> _Given problem_
Every line of the listing must be reproduced as it stands. Leave the images behind.

> _Collected data_
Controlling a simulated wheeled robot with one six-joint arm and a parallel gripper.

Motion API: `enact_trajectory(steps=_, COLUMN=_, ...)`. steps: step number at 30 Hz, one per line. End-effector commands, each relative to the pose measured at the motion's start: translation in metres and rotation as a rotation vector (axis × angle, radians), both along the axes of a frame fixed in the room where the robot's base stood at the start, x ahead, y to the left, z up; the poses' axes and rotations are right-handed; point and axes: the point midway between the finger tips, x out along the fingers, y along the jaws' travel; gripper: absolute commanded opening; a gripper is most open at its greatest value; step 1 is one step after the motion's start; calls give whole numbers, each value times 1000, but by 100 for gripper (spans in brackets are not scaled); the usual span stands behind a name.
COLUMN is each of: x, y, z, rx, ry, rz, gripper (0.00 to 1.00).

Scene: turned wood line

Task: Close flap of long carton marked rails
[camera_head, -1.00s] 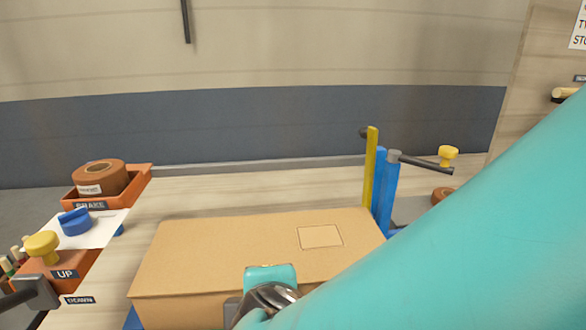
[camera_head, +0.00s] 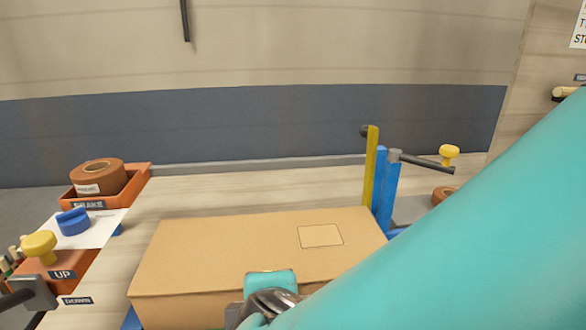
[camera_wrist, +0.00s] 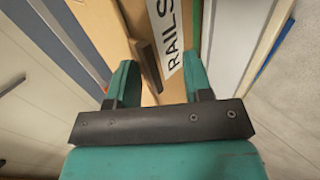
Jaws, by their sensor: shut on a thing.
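The long carton (camera_head: 190,309) lies across the bench in front of me. Its top flap (camera_head: 210,255) looks flat over the top, with a pale rectangular outline on it. My gripper (camera_head: 270,284) is at the carton's near front edge, partly hidden by my arm. In the wrist view, my gripper's two teal fingers (camera_wrist: 160,78) stand either side of brown cardboard, shut on what looks like the flap's edge. A white label reading RAILS (camera_wrist: 173,38) shows between the fingers. The exact contact is hidden.
Blue posts (camera_head: 386,190) and a yellow upright (camera_head: 370,165) stand at the carton's right end. Bare bench shows behind the carton.

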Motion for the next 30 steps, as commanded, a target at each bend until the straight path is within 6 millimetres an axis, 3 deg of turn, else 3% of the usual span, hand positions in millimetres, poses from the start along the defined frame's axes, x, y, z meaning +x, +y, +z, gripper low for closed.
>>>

> _Solution for this exercise_
Controlling a simulated wheeled robot with one six-joint arm and a parallel gripper.

Motion API: `enact_trajectory(steps=_, COLUMN=_, ...)`. steps: step number at 30 Hz, one per line. End-effector commands, each relative to the pose measured at the motion's start: translation in metres and rotation as a rotation vector (axis × angle, radians), both along the axes of a frame fixed in the room where the robot's base stood at the start, x ahead, y to the left, z up; the poses' axes and rotations are right-handed; point and axes: the point midway between the finger tips, x out along the fingers, y along the jaws' travel; gripper: absolute commanded opening; a gripper is most open at its greatest value; step 1 is one step after the motion's start; calls give whole numbers, each value times 1000, but by 100 for gripper (spans in brackets are not scaled); the usual span stands behind a name.
COLUMN is each of: x, y, z, rx, ry, rz, gripper (0.00 to 1.00).

Scene: turned wood line

Task: Close flap of long carton marked rails
[camera_head, -1.00s] 
[camera_head, +0.00s] 
[camera_wrist, +0.00s] 
Jaws, by their sensor: shut on a thing.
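The long carton (camera_head: 190,309) lies across the bench in front of me. Its top flap (camera_head: 210,255) looks flat over the top, with a pale rectangular outline on it. My gripper (camera_head: 270,284) is at the carton's near front edge, partly hidden by my arm. In the wrist view, my gripper's two teal fingers (camera_wrist: 160,78) stand either side of brown cardboard, shut on what looks like the flap's edge. A white label reading RAILS (camera_wrist: 173,38) shows between the fingers. The exact contact is hidden.
Blue posts (camera_head: 386,190) and a yellow upright (camera_head: 370,165) stand at the carton's right end. Bare bench shows behind the carton.

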Motion for the next 30 steps, as commanded, a target at each bend until the straight path is within 6 millimetres an axis, 3 deg of turn, else 3% of the usual span, hand positions in millimetres, poses from the start along the defined frame's axes, x, y, z meaning +x, +y, +z, gripper low for closed.
>>>

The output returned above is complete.